The venue for this meeting was a public house on the Hagley Road in the Quinton area of the city. (Now sadly belonging to a Gastropub chain)
- The club should be primarily for locally based singers.
- It should encourage “first time singers”.
- Its aim should also be to develop a regular audience.
- A venue not used by any other folk club of suitable size should be found.
- A nucleus of regular singers should be encouraged.
- The clubroom should be on Friday nights and have good acoustics for the singers.
- The club would be called MacDonalds.
- The club would be non-profit making.
(any money taken on the door would be used for publicity purposes or an occasional guest singer)
The details of the start date were also decided and, to general agreement, it was decided that the club should open at approximately the same time as the other clubs in Birmingham closed for the summer thus providing a continuing arena for locals to enjoy live folk music. One of the founders, plus one other, should always try to be at the club to give a guarantee of an evening’s folk singing. The three regular singers were to be Stan Burgess, Chris Scott-Warwick and Erick Gooding (a newcomer to Birmingham, recently met by Stan and Ron)
Ron Wheeler would look after matters, financial and secretarial as well as look after the membership side of the club. 2/6 (old money) would be the initial entry charge on the door.
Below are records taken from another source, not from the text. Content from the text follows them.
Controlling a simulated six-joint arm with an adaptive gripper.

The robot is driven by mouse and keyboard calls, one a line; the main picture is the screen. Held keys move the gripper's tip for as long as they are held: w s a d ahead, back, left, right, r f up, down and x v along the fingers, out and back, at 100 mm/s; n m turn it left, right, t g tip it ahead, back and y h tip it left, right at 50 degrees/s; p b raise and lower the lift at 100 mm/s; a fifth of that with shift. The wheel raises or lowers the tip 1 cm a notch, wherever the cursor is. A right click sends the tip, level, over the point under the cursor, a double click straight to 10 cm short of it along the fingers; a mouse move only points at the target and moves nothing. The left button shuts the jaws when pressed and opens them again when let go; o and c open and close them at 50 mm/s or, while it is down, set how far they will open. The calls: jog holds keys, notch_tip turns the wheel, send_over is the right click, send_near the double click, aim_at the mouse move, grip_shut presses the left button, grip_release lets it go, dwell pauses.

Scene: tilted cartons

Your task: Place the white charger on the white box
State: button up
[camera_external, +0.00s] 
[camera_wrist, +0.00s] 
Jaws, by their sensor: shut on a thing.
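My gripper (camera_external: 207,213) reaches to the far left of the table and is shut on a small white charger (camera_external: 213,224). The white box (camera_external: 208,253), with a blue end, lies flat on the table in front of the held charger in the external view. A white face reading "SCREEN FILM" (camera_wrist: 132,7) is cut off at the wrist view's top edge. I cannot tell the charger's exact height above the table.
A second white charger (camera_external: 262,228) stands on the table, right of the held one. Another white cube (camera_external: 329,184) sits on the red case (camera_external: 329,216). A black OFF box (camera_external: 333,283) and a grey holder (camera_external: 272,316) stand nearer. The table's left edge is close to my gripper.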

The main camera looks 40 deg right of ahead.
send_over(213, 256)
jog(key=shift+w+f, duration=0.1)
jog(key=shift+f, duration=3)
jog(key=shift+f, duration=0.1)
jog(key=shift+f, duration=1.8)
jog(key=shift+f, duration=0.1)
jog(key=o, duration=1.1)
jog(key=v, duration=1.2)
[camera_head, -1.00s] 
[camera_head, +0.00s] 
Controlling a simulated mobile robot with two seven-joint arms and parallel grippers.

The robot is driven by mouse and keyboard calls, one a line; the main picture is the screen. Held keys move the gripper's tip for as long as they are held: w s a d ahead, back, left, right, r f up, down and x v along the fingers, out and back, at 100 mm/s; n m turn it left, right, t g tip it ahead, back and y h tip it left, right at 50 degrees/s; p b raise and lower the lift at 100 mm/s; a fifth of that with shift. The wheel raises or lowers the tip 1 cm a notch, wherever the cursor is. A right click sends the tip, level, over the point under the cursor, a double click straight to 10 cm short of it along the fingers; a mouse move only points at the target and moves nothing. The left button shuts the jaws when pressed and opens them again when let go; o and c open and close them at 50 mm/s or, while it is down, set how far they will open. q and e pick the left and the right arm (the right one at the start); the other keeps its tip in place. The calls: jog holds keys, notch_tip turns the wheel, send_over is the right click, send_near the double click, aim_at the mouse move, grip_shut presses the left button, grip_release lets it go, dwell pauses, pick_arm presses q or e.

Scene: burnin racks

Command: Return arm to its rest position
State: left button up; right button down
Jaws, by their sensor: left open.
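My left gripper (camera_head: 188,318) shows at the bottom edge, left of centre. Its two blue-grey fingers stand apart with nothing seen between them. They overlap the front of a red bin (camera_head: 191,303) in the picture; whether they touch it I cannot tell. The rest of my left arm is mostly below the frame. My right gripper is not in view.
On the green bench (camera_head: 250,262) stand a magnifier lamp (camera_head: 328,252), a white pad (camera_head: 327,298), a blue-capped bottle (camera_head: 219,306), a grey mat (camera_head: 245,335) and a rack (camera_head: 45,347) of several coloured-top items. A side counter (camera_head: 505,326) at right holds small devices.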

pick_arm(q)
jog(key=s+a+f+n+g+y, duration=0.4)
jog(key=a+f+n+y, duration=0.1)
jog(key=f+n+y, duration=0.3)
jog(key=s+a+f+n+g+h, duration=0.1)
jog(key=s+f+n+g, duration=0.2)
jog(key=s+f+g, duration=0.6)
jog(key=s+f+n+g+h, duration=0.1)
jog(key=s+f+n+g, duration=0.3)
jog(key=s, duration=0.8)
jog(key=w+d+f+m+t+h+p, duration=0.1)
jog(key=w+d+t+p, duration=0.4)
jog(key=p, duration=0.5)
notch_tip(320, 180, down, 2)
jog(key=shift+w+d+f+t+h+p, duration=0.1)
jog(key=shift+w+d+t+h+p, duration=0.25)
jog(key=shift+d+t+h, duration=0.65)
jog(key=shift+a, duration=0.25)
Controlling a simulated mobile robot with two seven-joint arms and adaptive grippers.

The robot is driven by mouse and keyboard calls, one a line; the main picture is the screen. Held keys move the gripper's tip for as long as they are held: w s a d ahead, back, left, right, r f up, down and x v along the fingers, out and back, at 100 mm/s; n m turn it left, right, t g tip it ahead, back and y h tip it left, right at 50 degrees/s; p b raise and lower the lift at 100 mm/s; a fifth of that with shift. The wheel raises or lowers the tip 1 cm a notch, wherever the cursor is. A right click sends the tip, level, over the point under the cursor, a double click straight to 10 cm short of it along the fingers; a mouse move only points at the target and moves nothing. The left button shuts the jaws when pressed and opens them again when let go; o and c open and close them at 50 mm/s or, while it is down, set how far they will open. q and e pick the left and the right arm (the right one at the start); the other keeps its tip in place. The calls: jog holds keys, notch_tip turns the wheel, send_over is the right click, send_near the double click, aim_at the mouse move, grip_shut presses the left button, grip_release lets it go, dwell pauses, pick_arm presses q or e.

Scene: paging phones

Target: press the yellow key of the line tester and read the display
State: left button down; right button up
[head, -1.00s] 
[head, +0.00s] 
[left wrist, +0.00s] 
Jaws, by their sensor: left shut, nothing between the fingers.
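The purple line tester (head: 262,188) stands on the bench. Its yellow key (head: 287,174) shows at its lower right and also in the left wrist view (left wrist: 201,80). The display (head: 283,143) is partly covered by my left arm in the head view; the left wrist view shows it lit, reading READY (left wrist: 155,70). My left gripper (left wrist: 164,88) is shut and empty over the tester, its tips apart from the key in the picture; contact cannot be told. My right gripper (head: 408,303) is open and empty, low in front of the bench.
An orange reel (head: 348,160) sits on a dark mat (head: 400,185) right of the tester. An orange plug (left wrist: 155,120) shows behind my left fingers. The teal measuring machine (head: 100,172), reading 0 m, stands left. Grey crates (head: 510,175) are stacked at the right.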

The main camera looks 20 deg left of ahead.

Ron and Stan had been friends for many years and so Ron was not surprised when Stan contacted him later that same week to let him know of the fact that he had located a suitable premises for the club and of the 500 posters he already had printed advertising the new club.
Stan asked Ron to help him put the posters up around Birmingham on the coming weekend in time for the club opening which would be the Friday afterwards… less than two weeks after the meeting and giving time for news of the new club to be spread around the Birmingham Folk scene. This, with the aid of a bucket of paste and a stepladder, they managed to do… not before Ron had fallen off the step ladder twice… The posters were everywhere, advertising the new folk club at the Hungry Man Public House adjoining the back of Bingley Hall off Broad Street.
The Club opened at the end of May 1964 at 8.00 p.m., door charge to non singers being 2/6d.